Editor’s note: Raleigh percussionist Shawn Galvin is a co-founder of New Music Raleigh and a performer with the North Carolina Symphony and several other ensembles in the region. He’s spent the last week touring with the renowned Pittsburgh Symphony Orchestra, who perform at Chapel Hill’s Memorial Hall Sunday, Sept. 28–Monday, Sept. 29. We asked Galvin to write about his experiences with the PSO. Tickets for the performances are available here.
In May of 1996, I was lucky to get one of the last standing-room tickets to hear Lorin Maazel‘s final concert as Music Director of the Pittsburgh Symphony. I was a wide-eyed college freshman at the time. I had the idea that, someday, I too would play with a professional orchestra. I found a place at the top of the balcony in Heinz Hall and got as comfortable as I could in anticipation of the 80-minute Resurrection Symphony, by Gustav Mahler. Despite knowing the piece from recordings, I was in no way prepared for what I would hear. I was completely overwhelmed by the commitment, power, clarity and passion of the performance. An editorial in the Pittsburgh Post-Gazette said, “The applause was thunderous, the memories many and the gratitude deep in Heinz Hall Sunday.”
Almost exactly a year later, I played my first concert with the Pittsburgh Symphony as an extra percussionist. This was an unusual opportunity for a young student, but I managed to advance in an audition in the fall of 1996. Never in my wildest dreams did I consider that this would mean I’d get to play in the orchestra. Now, 17 years and many, many concerts later, I’m writing this in Pittsburgh at the end of a week of preparations for two programs that the PSO will play at Memorial Hall in Chapel Hill on Sunday and Monday. Because I now reside in and spend most of the year performing in the Triangle, these concerts are a weird sort of triangulated homecoming for me.
The lasting effect that the PSO has had on my life as a musician is undeniable. Early on, it was the experience of learning beside my teachers and mentors. Later, it was the opportunity to learn the nuances of the orchestral canon as a part of the PSO’s rich tradition. Opportunities to play for some of the world’s most respected conductors in concert halls all over the world have buoyed my musicianship and musical confidence. Over the years, I’ve developed quite a bit of pride in my hometown orchestra, and I’m very excited about your chance to hear them.
Whether you attend orchestra concerts regularly or not, there will be something for you in these two programs. First, this is an incredibly dynamic orchestra. I commonly call them risky, which is generally not a term you hear associated with orchestras. They don’t let phrases sit; there is intent in every instant of the music. The range is astounding, and the solo playing is world-class. Second, Manfred Honeck’s interpretation of Mahler is fantastic. He was a violist in the Vienna Philharmonic before becoming a conductor, and his strong sense of the Viennese tradition convincingly informs his performances of Mahler . Last, in the course of the two nights, you’ll hear not just orchestral standards but also music representing seven different living composers—one whom has won a Pulitzer Prize.
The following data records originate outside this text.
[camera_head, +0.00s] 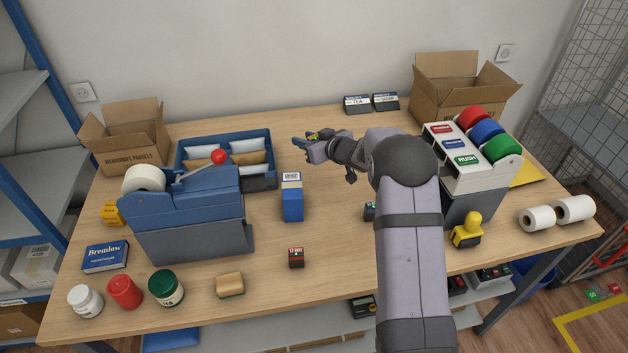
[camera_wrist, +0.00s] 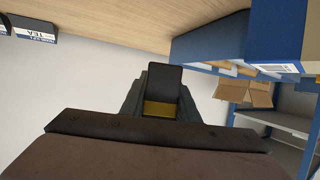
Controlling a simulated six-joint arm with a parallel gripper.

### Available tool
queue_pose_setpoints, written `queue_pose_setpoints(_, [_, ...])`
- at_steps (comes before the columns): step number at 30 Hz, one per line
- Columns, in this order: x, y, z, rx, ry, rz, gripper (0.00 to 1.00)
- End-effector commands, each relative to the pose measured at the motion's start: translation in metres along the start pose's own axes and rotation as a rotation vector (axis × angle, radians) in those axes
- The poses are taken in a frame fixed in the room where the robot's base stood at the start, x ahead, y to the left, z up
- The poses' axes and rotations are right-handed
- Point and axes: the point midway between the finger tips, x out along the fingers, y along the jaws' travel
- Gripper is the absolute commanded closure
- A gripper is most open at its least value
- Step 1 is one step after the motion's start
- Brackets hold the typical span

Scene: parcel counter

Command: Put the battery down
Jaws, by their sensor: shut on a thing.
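My gripper (camera_head: 313,147) is shut on the battery and holds it in the air over the back middle of the table, to the right of the blue tray. In the wrist view the battery (camera_wrist: 163,80) is a dark block with a yellow band at its lower end, between the dark fingers of my gripper (camera_wrist: 160,100). In the head view the fingers and wrist hide most of it. The wooden table (camera_head: 335,260) lies below, with a gap beneath my gripper that I cannot measure.
A blue tray (camera_head: 267,182) of parcels stands left of my gripper, with a blue carton (camera_head: 292,203) in front. A small red-and-black box (camera_head: 296,259) lies nearer the front. Two dark boxes, TEA (camera_head: 357,104) and another (camera_head: 386,102), stand behind. The middle front of the table is mostly clear.

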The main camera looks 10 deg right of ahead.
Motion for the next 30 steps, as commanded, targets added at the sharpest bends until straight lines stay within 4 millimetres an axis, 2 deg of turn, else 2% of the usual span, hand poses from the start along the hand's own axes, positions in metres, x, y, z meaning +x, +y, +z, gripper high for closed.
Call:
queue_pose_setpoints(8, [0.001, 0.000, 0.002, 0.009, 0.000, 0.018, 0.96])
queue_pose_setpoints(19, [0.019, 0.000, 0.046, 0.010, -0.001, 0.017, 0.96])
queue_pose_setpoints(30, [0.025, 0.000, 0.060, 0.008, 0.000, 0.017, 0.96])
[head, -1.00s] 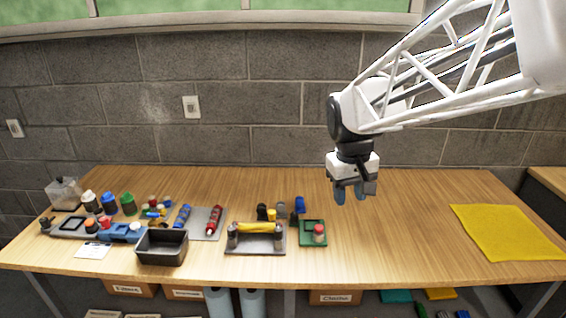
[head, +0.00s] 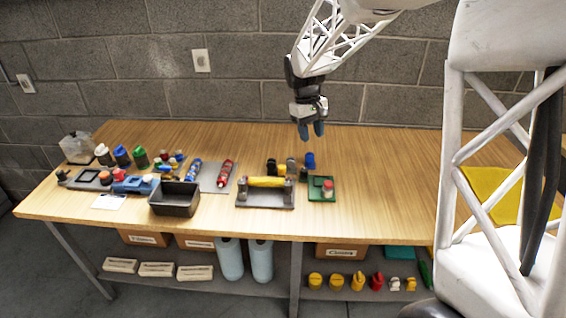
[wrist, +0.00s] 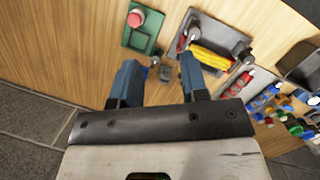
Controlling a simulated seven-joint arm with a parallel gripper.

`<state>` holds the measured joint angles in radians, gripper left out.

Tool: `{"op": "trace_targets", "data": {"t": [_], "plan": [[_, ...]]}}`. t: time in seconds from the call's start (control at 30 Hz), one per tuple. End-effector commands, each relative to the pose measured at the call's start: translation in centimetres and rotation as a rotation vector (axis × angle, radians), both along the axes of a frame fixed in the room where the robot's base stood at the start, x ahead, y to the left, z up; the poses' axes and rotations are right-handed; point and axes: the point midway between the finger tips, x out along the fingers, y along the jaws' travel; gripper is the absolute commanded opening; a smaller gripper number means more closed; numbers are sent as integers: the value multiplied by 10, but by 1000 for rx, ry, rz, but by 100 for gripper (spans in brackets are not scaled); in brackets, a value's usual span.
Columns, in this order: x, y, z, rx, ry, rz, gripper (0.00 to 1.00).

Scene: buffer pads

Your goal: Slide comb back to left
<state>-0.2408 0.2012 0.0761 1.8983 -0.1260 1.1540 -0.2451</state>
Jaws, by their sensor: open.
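I cannot make out a comb for certain in either view. A grey fixture (head: 265,202) with a yellow bar (head: 267,182) across two dark posts stands mid-bench. It also shows in the wrist view, with its yellow bar (wrist: 212,57) at upper right. To its right is a green block (head: 316,195) with a red-topped knob (head: 328,188). My gripper (head: 311,131) hangs open and empty above the back of the bench. In the wrist view its two blue fingers (wrist: 158,65) are apart, with small dark and blue pieces between and beyond them.
A black open bin (head: 174,207) and a grey plate with blue (head: 194,171) and red (head: 225,174) tubes lie to the left. Bottles with white, blue and green caps stand farther left. A yellow cloth (head: 490,192) lies right, partly behind my arm. The bench between is clear.

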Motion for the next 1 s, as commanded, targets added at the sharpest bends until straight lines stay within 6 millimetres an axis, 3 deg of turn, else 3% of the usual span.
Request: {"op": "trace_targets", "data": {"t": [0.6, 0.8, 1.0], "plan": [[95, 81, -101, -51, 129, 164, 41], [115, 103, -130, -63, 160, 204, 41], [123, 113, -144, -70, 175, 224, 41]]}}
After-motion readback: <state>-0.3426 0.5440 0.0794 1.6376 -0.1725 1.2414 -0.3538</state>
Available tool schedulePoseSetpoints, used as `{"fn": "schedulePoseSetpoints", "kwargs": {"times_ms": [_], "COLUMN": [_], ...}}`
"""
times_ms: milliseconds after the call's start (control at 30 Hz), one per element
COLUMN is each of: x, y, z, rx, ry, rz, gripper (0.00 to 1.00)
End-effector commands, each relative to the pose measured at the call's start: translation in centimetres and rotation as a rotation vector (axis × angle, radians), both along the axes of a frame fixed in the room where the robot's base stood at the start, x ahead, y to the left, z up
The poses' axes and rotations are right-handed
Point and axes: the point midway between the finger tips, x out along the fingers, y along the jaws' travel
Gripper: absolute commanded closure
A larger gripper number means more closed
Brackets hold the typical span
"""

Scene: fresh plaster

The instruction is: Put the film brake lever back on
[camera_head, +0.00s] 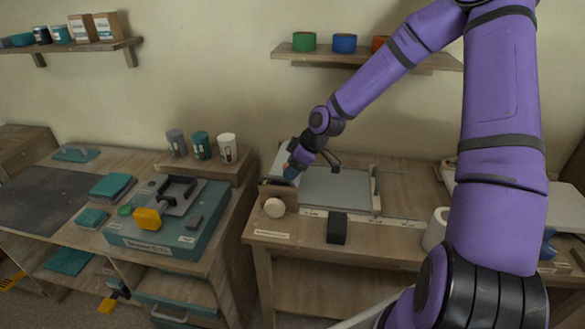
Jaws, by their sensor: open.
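My gripper (293,168) reaches down over the left end of the right bench, next to a wooden block with a pale round knob (274,208).
A black block (337,228) stands at the right bench's front, with a white roll (436,229) farther right. The left bench (75,165) holds a teal machine (152,236) with a black handle and yellow part. Several cups stand on a riser. A wall shelf (360,57) hangs behind my arm.

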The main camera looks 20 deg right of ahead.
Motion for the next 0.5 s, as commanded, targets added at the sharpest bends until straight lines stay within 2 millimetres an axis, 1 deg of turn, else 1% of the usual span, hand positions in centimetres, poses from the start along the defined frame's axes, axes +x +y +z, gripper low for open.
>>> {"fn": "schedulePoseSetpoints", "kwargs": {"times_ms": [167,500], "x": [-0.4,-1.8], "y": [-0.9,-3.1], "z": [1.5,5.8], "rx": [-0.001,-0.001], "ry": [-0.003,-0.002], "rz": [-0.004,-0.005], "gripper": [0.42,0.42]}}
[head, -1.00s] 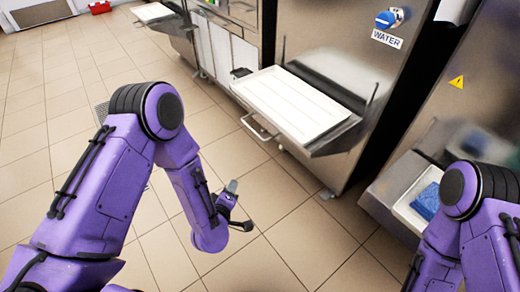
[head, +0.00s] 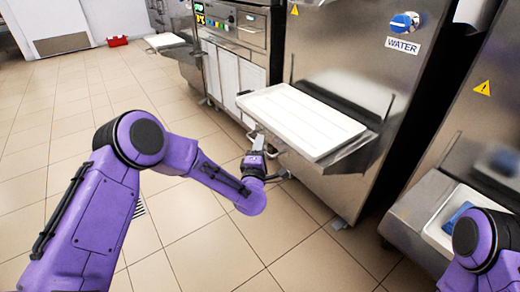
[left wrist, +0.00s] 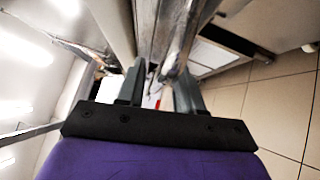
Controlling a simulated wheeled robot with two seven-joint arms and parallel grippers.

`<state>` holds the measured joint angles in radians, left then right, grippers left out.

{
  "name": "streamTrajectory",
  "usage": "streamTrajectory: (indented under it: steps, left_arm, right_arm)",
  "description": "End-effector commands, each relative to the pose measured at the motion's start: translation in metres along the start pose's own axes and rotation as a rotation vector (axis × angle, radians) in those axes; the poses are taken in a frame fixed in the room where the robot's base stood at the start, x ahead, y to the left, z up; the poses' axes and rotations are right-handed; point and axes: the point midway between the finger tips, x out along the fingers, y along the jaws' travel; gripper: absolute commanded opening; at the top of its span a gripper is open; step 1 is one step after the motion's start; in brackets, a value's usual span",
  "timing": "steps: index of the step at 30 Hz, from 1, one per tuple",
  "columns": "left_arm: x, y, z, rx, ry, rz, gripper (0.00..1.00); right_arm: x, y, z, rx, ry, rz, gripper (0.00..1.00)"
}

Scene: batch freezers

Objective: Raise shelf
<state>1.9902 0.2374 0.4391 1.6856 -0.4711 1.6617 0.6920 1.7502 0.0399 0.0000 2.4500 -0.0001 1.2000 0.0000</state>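The metal shelf (head: 352,152) juts from the front of the steel freezer and looks roughly level. A white tray (head: 303,121) lies on it. A bar handle is at the shelf's left side, largely hidden by my left gripper (head: 257,141). That gripper is at the shelf's near left edge, close under the tray's rim. In the left wrist view its two fingers (left wrist: 158,90) stand apart, with blurred metal parts beyond and between them. I cannot tell whether they touch the handle. My right gripper is out of view; only part of the right arm shows.
The freezer has a blue knob (head: 403,22) and a WATER label (head: 402,46). At right, another steel unit holds a white tray with a blue cloth-like item (head: 458,216). Another machine (head: 232,28) stands behind at left. Tiled floor is clear at left.

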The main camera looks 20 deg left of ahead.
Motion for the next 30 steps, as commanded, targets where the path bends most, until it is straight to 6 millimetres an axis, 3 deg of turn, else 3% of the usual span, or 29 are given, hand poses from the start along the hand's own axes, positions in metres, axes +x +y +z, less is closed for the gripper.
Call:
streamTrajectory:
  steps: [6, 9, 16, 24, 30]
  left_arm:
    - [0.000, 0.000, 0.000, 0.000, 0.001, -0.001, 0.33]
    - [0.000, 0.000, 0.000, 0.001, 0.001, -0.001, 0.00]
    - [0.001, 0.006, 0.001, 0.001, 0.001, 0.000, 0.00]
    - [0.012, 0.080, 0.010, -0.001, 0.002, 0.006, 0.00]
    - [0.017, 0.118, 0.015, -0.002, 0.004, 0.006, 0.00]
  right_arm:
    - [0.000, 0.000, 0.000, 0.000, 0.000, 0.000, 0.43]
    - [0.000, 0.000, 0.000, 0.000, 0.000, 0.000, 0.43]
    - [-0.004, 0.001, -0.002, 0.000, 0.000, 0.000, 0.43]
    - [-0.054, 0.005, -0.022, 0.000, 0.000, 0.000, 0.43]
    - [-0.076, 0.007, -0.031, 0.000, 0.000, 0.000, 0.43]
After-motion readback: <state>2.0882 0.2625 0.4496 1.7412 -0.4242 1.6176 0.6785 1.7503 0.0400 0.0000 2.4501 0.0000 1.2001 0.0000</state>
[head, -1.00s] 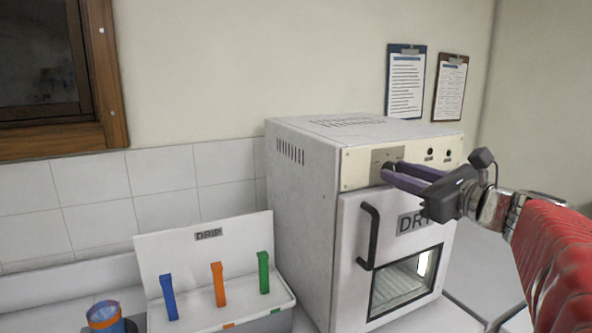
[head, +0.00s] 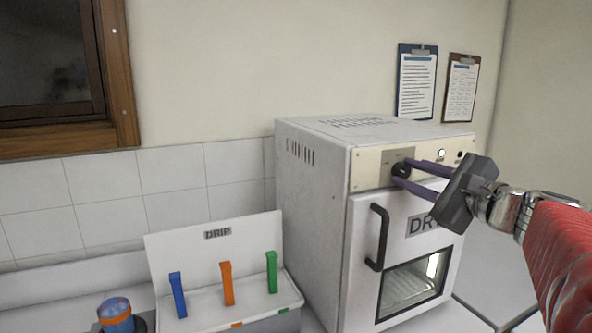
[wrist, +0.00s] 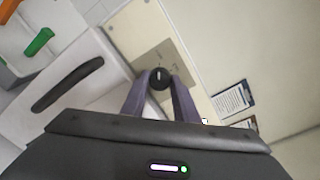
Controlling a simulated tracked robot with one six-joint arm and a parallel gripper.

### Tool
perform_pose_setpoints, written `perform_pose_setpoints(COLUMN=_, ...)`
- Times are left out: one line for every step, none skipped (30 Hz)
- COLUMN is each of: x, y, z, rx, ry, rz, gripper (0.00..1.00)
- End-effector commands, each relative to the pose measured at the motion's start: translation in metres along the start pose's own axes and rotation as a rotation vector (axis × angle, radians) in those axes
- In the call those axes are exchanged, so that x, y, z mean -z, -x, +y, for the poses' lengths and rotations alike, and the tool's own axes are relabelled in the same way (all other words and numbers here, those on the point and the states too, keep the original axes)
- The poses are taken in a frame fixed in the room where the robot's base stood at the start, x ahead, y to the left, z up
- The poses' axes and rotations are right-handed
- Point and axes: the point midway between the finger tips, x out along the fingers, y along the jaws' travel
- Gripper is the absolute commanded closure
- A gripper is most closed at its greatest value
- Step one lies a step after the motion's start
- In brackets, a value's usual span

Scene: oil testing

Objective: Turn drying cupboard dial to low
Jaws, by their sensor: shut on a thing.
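The drying cupboard (head: 315,210) is a white box with a cream control panel (head: 369,172) above its door. Its dial (head: 401,170) is a small black knob on a grey plate (wrist: 160,58) at the panel's left part. In the wrist view the dial (wrist: 159,78) shows a pale pointer mark; the plate's lettering is too small to read. My gripper (head: 400,173) is shut on the dial, with one purple finger on each side of it. The gripper body is rolled at a slant in the head view.
A black door handle (head: 380,238) stands out below the dial. A white lamp (head: 441,152) shines on the panel. A DRIP rack (head: 215,260) with blue, orange and green clips stands left of the cupboard. Two clipboards (head: 416,85) (head: 461,90) hang behind.

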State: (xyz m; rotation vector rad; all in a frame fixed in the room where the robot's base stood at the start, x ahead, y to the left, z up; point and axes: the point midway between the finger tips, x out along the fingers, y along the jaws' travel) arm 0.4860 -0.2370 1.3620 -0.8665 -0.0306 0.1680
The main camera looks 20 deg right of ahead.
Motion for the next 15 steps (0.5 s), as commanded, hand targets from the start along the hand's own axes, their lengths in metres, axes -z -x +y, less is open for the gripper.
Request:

Maestro Maazel passed away this year. I spent the days after his passing reflecting on the incredible impact that he had on the PSO, the city of Pittsburgh and me. When you hear the PSO this week in Chapel Hill, you’ll hear not only the impact he made on this orchestra, but the collective work of an impressive list of past music directors, countless fantastic musicians, years and years of community supporters, and most importantly an unyielding commitment to excellence in the arts.
Steel wasn’t the only thing they built in Pittsburgh. They also built a world-class orchestra.